$X_1, X_2, \ldots, X_n$ are iid $N(0,\theta), 0 < \theta < \infty$
Show $$\sum_{i=1}^{n} X_i^2$$
is a sufficient statistic for $\theta$.
My attempt at this is
$S = (X_1^2 + X_2^2+\cdots+X_n^2)/n$
$$E[S]= \frac{1}{n} E[X_1^2+X_2^2+\cdots+X_n^2]$$
$$E[X^2 - [E(X)]^2 = \operatorname{var}X = \theta$$
$$E[X^2] = \theta = \frac{1}{n}(nt) = t$$
So $S$ is an unbiased estimator of $t$.
$$\operatorname{var}(S) = \frac 1 {n^2} [\operatorname{var} X_1^2 + \operatorname{var} X_2^2 +\cdots+ \operatorname{var}X_n^2]$$
$$\operatorname{Var}(X^2) = E(X^4) - (E[X^2])^2$$
Since $E(X^2) = t$, we must find $E(X^4)$
Using moment generating function for $X$, $e^{\frac{ts^2}{2}}$
Exanding, $s^4 = 1 + (1/2)ts^2 + (1/8)t^2s^4$
coeff of $s^4$ is $t^2/8 = E(X^4/4!)$,
therefore $E(X^4) = 3t^2$
$$\operatorname{var}(X^2)=\frac{3t^2}{2-t^2} = \frac{t^2}2 $$
and $\operatorname{var}(S) = \dfrac{t^2}{2n}$
Is this a sufficient/correct explanation?

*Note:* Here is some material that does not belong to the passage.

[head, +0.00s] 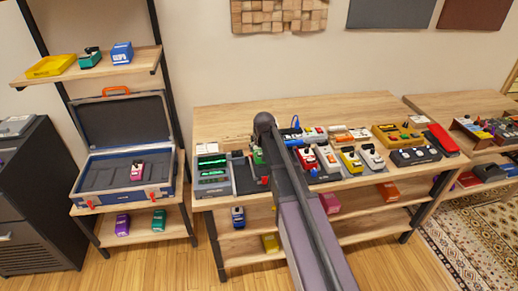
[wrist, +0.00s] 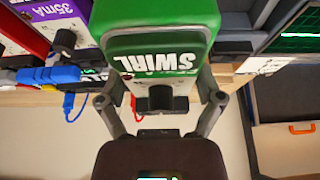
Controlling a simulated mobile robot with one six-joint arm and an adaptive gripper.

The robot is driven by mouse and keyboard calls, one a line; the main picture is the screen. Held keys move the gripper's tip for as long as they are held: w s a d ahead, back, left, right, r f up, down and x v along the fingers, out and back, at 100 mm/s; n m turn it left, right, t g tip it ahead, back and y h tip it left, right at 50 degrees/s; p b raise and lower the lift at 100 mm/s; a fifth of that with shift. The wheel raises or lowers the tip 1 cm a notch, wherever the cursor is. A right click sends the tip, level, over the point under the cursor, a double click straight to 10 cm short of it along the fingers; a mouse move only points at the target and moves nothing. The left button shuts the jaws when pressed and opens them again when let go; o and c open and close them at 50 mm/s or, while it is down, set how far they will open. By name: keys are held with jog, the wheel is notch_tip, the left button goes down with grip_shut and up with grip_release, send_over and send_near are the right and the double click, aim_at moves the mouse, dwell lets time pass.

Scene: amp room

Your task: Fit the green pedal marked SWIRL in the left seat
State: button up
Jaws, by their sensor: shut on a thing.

Everything you write seems irrelevant to the question.
To say that $X_1^2+\cdots+X_n^2$ is a sufficient statistic for $\theta$ means that the conditional distribution of $(X_1,\ldots,X_n)$ given $X_1^2+\cdots+X_n^2$ does not depend on $\theta$.
That is what you need to show.
You might want to use Fisher's factorization theorem: $t(X_1,\ldots,X_n)$ is sufficient for $\theta$ if the density can be factored as $$ f(x_1,\ldots,x_n \mid \theta) = g(t(x_1,\ldots,x_n)\mid\theta) h(x_1,\ldots,x_n). $$ where the second factor does not depend on $\theta$.
(In the case of the Poisson distribution the second factor is non-trivial, but for the family of distributions you have here I think you'll get $1$.)